TASK REQUIREMENTS
Transcribe the material in full, exactly as written.

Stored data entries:
^^^^^^^^^^^^^^^^

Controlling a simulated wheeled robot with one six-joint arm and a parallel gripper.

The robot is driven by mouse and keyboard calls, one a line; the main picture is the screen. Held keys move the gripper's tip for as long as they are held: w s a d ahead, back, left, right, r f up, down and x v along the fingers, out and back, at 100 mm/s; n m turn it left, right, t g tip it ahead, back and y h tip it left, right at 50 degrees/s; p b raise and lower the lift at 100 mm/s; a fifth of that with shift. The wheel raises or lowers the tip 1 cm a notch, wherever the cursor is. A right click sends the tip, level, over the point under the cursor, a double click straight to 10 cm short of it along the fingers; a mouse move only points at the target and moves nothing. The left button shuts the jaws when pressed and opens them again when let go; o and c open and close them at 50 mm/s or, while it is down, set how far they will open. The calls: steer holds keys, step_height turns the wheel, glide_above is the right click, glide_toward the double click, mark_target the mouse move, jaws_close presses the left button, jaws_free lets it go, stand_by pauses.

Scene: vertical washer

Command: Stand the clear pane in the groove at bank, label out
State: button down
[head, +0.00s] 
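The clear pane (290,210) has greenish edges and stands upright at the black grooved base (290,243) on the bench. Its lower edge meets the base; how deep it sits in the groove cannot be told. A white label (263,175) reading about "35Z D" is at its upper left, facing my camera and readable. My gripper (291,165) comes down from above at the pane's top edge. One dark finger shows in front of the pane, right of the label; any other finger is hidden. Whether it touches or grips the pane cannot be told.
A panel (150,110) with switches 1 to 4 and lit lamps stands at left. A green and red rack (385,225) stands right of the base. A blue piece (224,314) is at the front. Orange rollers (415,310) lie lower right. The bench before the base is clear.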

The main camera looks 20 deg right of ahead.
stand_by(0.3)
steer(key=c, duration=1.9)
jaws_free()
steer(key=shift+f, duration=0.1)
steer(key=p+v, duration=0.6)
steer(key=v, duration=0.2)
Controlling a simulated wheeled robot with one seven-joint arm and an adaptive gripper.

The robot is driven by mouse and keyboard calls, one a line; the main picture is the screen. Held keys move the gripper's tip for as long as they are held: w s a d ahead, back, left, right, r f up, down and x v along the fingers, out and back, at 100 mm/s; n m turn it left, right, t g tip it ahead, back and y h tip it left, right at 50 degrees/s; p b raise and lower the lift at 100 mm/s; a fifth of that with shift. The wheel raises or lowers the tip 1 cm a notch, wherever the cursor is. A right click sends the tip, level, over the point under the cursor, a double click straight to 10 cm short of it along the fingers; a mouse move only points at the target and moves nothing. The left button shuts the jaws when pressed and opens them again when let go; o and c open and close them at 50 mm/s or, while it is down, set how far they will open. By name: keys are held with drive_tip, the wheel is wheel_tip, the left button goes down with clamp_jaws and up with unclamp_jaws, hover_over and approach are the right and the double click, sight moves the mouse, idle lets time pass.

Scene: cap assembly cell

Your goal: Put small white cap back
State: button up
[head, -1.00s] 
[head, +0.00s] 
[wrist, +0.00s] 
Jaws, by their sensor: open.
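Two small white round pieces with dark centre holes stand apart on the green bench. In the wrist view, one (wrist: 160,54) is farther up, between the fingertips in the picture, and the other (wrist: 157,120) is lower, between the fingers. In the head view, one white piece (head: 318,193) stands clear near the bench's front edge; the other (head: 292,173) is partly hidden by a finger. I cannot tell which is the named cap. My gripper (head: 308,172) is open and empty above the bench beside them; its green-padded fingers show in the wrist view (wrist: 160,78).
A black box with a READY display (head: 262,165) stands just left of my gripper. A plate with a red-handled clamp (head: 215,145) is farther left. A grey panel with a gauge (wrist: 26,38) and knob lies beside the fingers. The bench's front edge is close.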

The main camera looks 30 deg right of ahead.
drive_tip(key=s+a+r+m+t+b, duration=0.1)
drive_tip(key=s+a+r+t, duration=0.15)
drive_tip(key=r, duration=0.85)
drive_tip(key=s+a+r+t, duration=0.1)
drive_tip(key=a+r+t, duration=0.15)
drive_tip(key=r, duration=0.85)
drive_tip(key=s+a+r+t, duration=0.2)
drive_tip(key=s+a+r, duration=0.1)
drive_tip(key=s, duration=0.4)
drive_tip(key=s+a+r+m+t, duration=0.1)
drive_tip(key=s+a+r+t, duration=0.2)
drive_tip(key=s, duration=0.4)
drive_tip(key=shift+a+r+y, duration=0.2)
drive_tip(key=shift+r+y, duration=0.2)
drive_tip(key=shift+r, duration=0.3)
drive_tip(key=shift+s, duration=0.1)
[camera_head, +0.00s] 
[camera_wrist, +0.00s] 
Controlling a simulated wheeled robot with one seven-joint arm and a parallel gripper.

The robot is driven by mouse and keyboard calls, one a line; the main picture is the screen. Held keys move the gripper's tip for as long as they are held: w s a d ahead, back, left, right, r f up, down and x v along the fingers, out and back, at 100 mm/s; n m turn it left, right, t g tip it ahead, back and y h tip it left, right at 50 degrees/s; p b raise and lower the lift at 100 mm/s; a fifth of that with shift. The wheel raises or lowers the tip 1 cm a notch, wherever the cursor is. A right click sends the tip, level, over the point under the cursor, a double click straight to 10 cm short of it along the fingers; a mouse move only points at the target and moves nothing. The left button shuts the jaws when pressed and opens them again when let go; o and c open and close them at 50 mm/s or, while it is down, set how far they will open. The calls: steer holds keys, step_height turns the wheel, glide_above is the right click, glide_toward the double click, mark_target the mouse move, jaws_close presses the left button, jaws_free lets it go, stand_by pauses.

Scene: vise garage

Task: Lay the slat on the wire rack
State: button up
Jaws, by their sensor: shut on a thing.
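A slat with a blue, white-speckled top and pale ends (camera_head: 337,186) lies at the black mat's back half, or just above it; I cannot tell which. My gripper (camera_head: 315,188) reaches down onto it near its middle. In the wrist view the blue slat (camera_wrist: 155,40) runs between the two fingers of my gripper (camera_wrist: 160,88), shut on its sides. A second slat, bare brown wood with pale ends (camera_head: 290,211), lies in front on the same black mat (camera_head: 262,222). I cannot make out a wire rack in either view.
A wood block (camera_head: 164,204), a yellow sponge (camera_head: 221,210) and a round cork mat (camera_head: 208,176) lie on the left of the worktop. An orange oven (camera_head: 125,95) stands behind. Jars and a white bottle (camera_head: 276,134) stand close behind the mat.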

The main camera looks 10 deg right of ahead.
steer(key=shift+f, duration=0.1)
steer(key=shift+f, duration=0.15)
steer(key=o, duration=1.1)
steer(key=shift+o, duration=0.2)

^^^^^^^^^^^^^^^^

TASK SOLUTION
Controlling a simulated wheeled robot with one six-joint arm and a parallel gripper.

The robot is driven by mouse and keyboard calls, one a line; the main picture is the screen. Held keys move the gripper's tip for as long as they are held: w s a d ahead, back, left, right, r f up, down and x v along the fingers, out and back, at 100 mm/s; n m turn it left, right, t g tip it ahead, back and y h tip it left, right at 50 degrees/s; p b raise and lower the lift at 100 mm/s; a fifth of that with shift. The wheel raises or lowers the tip 1 cm a notch, wherever the cursor is. A right click sends the tip, level, over the point under the cursor, a double click straight to 10 cm short of it along the fingers; a mouse move only points at the target and moves nothing. The left button shuts the jaws when pressed and opens them again when let go; o and c open and close them at 50 mm/s or, while it is down, set how far they will open. The calls: steer holds keys, step_height turns the wheel, glide_above is the right click, glide_toward the double click, mark_target the mouse move, jaws_close presses the left button, jaws_free lets it go, stand_by pauses.

Scene: vertical washer

Command: Stand the clear pane in the groove at bank, label out
State: button down
[head, +0.00s] 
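The clear pane (290,210) has greenish edges and stands upright at the black grooved base (290,243) on the bench. Its lower edge meets the base; how deep it sits in the groove cannot be told. A white label (263,175) reading about "35Z D" is at its upper left, facing my camera and readable. My gripper (291,165) comes down from above at the pane's top edge. One dark finger shows in front of the pane, right of the label; any other finger is hidden. Whether it touches or grips the pane cannot be told.
A panel (150,110) with switches 1 to 4 and lit lamps stands at left. A green and red rack (385,225) stands right of the base. A blue piece (224,314) is at the front. Orange rollers (415,310) lie lower right. The bench before the base is clear.

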The main camera looks 20 deg right of ahead.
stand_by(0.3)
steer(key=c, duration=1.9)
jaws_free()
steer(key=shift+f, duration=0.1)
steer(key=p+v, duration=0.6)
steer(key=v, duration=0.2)
Controlling a simulated wheeled robot with one seven-joint arm and an adaptive gripper.

The robot is driven by mouse and keyboard calls, one a line; the main picture is the screen. Held keys move the gripper's tip for as long as they are held: w s a d ahead, back, left, right, r f up, down and x v along the fingers, out and back, at 100 mm/s; n m turn it left, right, t g tip it ahead, back and y h tip it left, right at 50 degrees/s; p b raise and lower the lift at 100 mm/s; a fifth of that with shift. The wheel raises or lowers the tip 1 cm a notch, wherever the cursor is. A right click sends the tip, level, over the point under the cursor, a double click straight to 10 cm short of it along the fingers; a mouse move only points at the target and moves nothing. The left button shuts the jaws when pressed and opens them again when let go; o and c open and close them at 50 mm/s or, while it is down, set how far they will open. By name: keys are held with drive_tip, the wheel is wheel_tip, the left button goes down with clamp_jaws and up with unclamp_jaws, hover_over and approach are the right and the double click, sight moves the mouse, idle lets time pass.

Scene: cap assembly cell

Your goal: Put small white cap back
State: button up
[head, -1.00s] 
[head, +0.00s] 
[wrist, +0.00s] 
Jaws, by their sensor: open.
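Two small white round pieces with dark centre holes stand apart on the green bench. In the wrist view, one (wrist: 160,54) is farther up, between the fingertips in the picture, and the other (wrist: 157,120) is lower, between the fingers. In the head view, one white piece (head: 318,193) stands clear near the bench's front edge; the other (head: 292,173) is partly hidden by a finger. I cannot tell which is the named cap. My gripper (head: 308,172) is open and empty above the bench beside them; its green-padded fingers show in the wrist view (wrist: 160,78).
A black box with a READY display (head: 262,165) stands just left of my gripper. A plate with a red-handled clamp (head: 215,145) is farther left. A grey panel with a gauge (wrist: 26,38) and knob lies beside the fingers. The bench's front edge is close.

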The main camera looks 30 deg right of ahead.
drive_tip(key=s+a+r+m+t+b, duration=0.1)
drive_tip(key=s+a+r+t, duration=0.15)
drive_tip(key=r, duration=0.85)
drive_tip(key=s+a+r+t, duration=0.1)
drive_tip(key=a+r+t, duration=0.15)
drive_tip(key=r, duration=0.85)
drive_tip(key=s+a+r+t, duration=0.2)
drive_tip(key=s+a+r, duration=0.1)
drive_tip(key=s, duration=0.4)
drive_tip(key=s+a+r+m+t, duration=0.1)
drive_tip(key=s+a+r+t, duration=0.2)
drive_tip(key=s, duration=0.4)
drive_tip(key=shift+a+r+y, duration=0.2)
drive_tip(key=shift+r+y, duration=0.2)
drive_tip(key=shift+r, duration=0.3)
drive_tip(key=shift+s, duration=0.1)
[camera_head, +0.00s] 
[camera_wrist, +0.00s] 
Controlling a simulated wheeled robot with one seven-joint arm and a parallel gripper.

The robot is driven by mouse and keyboard calls, one a line; the main picture is the screen. Held keys move the gripper's tip for as long as they are held: w s a d ahead, back, left, right, r f up, down and x v along the fingers, out and back, at 100 mm/s; n m turn it left, right, t g tip it ahead, back and y h tip it left, right at 50 degrees/s; p b raise and lower the lift at 100 mm/s; a fifth of that with shift. The wheel raises or lowers the tip 1 cm a notch, wherever the cursor is. A right click sends the tip, level, over the point under the cursor, a double click straight to 10 cm short of it along the fingers; a mouse move only points at the target and moves nothing. The left button shuts the jaws when pressed and opens them again when let go; o and c open and close them at 50 mm/s or, while it is down, set how far they will open. The calls: steer holds keys, step_height turns the wheel, glide_above is the right click, glide_toward the double click, mark_target the mouse move, jaws_close presses the left button, jaws_free lets it go, stand_by pauses.

Scene: vise garage

Task: Lay the slat on the wire rack
State: button up
Jaws, by their sensor: shut on a thing.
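A slat with a blue, white-speckled top and pale ends (camera_head: 337,186) lies at the black mat's back half, or just above it; I cannot tell which. My gripper (camera_head: 315,188) reaches down onto it near its middle. In the wrist view the blue slat (camera_wrist: 155,40) runs between the two fingers of my gripper (camera_wrist: 160,88), shut on its sides. A second slat, bare brown wood with pale ends (camera_head: 290,211), lies in front on the same black mat (camera_head: 262,222). I cannot make out a wire rack in either view.
A wood block (camera_head: 164,204), a yellow sponge (camera_head: 221,210) and a round cork mat (camera_head: 208,176) lie on the left of the worktop. An orange oven (camera_head: 125,95) stands behind. Jars and a white bottle (camera_head: 276,134) stand close behind the mat.

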The main camera looks 10 deg right of ahead.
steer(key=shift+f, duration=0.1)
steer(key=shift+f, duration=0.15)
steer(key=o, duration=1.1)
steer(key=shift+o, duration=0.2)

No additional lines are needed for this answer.